---------- DATA PROVIDED

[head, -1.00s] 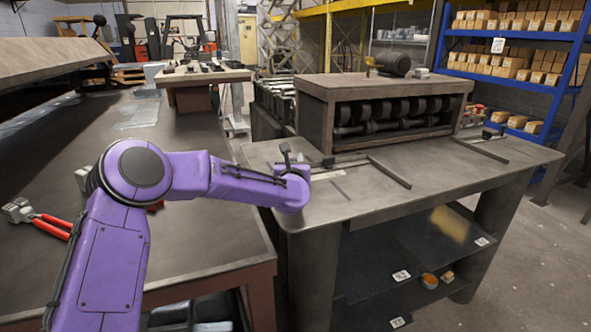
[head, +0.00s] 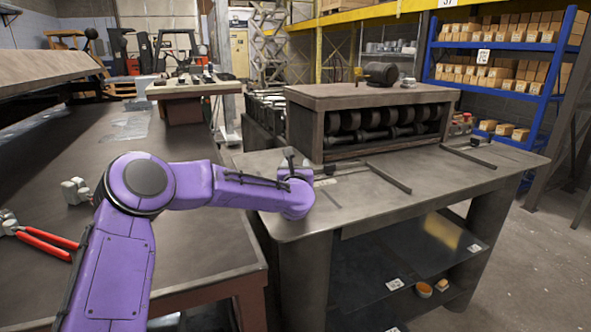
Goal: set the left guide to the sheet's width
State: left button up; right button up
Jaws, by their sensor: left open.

--------------------

Repeat the data above exactly, but not the pictures.

[head, -1.00s] 
[head, +0.00s] 
Goal: set the left guide to the sheet's width
State: left button up; right button up
Jaws, by their sensor: left open.

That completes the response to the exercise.